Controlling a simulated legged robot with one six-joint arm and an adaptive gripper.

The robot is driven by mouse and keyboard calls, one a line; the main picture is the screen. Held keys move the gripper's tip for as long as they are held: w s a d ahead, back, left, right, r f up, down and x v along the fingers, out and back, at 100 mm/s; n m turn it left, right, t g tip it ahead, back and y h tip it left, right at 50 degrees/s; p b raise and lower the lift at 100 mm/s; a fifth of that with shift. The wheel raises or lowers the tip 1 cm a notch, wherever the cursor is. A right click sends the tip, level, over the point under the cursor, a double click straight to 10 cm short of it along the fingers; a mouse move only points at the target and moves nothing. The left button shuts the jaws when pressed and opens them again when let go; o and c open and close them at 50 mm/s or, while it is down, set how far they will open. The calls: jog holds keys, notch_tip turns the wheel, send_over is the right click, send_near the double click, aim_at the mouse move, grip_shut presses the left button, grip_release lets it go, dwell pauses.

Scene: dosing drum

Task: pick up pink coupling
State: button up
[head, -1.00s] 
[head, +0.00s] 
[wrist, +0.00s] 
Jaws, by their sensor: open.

--

• _GOAL OF THE EXERCISE_
Each line that holds the string "button" counts once; give the total and nothing else.

• _WORKED SOLUTION_
2